S’il est des institutions et des personnalités qui n’auront pratiquement pas compté dans les difficultés gravissimes que traverse l’Europe, c’est bien la Commission européenne, le Parlement de Strasbourg, Herman Van Rompuy,José Manuel Barroso et consorts. A tel point qu’il n’est pas déraisonnable de se demander si leur suppression ou leur renvoi à leur pays d’origine ne serait pas à mettre au répertoire des économies qu’il ne serait pas préjudiciable de décider. Car tout ce monde ne coûte pas peu … et, tous comptes faits, ne sert à rien.

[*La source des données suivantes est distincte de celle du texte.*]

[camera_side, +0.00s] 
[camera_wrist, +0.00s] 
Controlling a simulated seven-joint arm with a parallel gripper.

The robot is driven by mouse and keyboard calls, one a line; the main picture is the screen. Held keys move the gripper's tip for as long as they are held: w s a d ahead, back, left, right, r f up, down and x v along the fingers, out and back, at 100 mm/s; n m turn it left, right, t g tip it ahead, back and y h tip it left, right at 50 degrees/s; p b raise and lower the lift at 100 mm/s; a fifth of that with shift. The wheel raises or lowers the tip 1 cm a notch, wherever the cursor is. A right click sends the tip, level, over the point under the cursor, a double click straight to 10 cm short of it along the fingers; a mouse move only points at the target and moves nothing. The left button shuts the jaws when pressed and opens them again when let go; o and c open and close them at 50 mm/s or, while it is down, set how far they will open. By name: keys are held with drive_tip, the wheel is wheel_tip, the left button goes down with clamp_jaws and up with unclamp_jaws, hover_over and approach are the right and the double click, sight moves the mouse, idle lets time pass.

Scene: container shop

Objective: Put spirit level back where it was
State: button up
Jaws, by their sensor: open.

Il n’empêche : José Manuel Barroso continue de nous faire la leçon et contre toute apparence, tout sens du réel, il vient de déclarer ce qui suit, devant les parlementaires européens :
« Renationaliser les décisions de la zone euro n’est pas la bonne méthode (…) Seule la méthode communautaire européenne permettra de résoudre les problèmes ».

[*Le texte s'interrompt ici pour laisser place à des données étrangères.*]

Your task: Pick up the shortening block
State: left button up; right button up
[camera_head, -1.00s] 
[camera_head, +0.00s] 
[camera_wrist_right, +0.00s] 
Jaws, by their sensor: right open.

Qu’est-ce donc « la méthode communautaire » ? S’en remettre à la Commission ? Au Parlement ? A Monsieur Barroso soi-même ? Mais qui accorderait crédit à leurs décisions ? Qui obéirait à leurs injonctions dès lors que des intérêts vitaux sont en jeu ? Dès lors, par exemple, qu’il s’agit de payer ?
L’Europe a été bâtie sur les sables de l’idéologie et, dès lors que des situations graves surgissent, les institutions idéologiques qu’elle s’est données finissent pas compter pour moins que rien.

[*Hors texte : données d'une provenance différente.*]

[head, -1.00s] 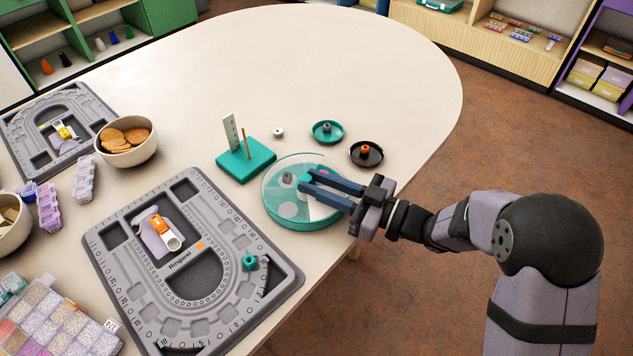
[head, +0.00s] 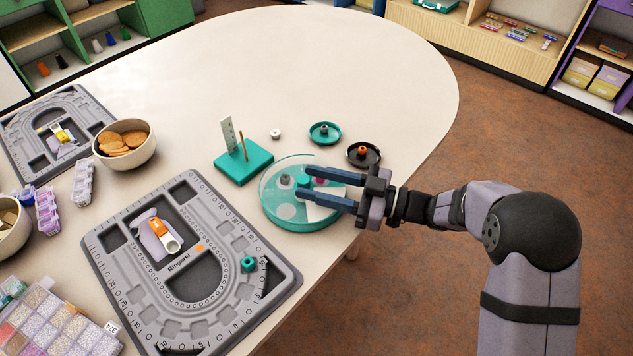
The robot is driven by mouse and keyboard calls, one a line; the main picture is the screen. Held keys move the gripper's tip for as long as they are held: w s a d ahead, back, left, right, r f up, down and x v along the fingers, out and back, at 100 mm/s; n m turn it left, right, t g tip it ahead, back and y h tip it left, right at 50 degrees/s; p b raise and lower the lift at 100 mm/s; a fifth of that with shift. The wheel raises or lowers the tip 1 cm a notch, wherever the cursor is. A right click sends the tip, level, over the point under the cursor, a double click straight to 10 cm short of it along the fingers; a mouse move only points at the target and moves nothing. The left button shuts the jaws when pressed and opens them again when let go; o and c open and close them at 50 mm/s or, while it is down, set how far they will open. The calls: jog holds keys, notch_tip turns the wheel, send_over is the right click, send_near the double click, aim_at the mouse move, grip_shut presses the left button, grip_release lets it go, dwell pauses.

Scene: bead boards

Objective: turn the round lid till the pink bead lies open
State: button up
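A round teal box (head: 272,213) with a clear lid (head: 270,178) stands near the table's right edge. A teal knob (head: 303,181) shows at the lid's middle. A small pink bead (head: 320,181) shows between my gripper's fingers, right of the knob; I cannot tell whether the lid covers it. A grey bead (head: 285,181) lies left of the knob. A pale wedge shows at the box's lower right, partly behind a finger. My gripper (head: 304,181) reaches in from the right, its fingers apart on both sides of the knob; I see no clear contact.
A teal block (head: 243,163) with upright pieces stands left behind the box. A teal dish (head: 325,133), a black dish (head: 363,154) and a white bead (head: 276,134) lie behind it. A grey bead board (head: 120,285) lies close on the left. The far table is clear.

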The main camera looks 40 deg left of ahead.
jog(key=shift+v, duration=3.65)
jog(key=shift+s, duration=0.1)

L’Europe historique est constituée de Patries, de Nations, d’Etats et, si grand que soit leur affaiblissement, face aux « Marchés », ce sont les Chefs d’Etat ou leurs ministres qui doivent se réunir pour tenter de prendre les bonnes décisions, lorsqu’il en apparaît de possibles, ce qui, dans toute cette affaire, n’est peut-être déjà même plus le cas.
C’est sur un dialogue institutionnel entre Etats que l’Europe aurait du se construire et c’est le contraire qui a été tenté. Peut-être est-ce un malheur, mais la communauté européenne en soi, n’existe qu’à partir des Etats. Si leur consensus n’existe pas, elle n’a pas plus de réalité que la prétendue Communauté internationale qui n’en a, à vrai dire, aucune.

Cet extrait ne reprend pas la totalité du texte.